• [SOURCE MATERIAL]:
━━━

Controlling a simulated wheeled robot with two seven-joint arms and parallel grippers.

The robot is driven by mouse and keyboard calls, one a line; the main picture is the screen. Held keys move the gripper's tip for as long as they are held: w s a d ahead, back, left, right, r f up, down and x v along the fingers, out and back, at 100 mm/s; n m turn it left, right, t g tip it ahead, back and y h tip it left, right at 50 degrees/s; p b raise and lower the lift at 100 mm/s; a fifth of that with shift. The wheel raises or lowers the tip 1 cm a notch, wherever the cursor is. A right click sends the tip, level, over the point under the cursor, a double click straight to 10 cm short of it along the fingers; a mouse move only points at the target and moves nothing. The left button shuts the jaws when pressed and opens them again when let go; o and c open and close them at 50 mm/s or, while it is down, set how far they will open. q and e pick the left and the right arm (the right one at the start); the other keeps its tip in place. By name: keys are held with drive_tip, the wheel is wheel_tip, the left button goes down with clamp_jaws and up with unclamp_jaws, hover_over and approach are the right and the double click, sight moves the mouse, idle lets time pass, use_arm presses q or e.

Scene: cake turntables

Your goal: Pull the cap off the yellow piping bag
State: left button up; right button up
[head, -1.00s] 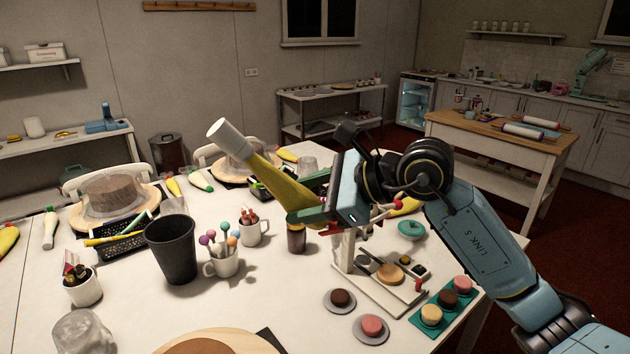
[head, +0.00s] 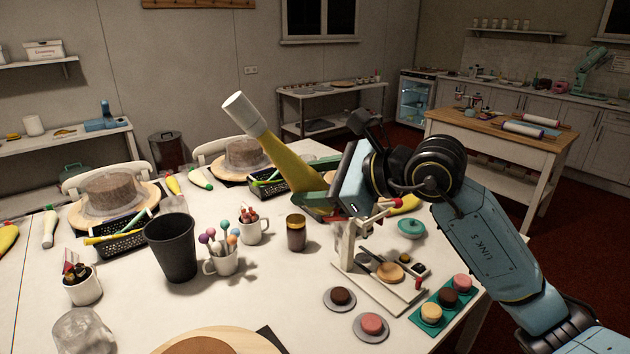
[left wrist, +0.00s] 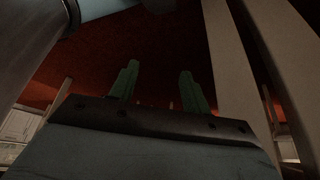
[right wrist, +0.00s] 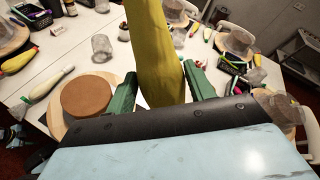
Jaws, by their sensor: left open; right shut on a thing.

━━━

Copy exactly, please, the lines that run from the line holding "State: left button up; right button up" through the closing line of the material above, omitting every picture.

• [TASK RESPONSE]:
State: left button up; right button up
[head, -1.00s] 
[head, +0.00s] 
[left wrist, +0.00s] 
[right wrist, +0.00s] 
Jaws, by their sensor: left open; right shut on a thing.

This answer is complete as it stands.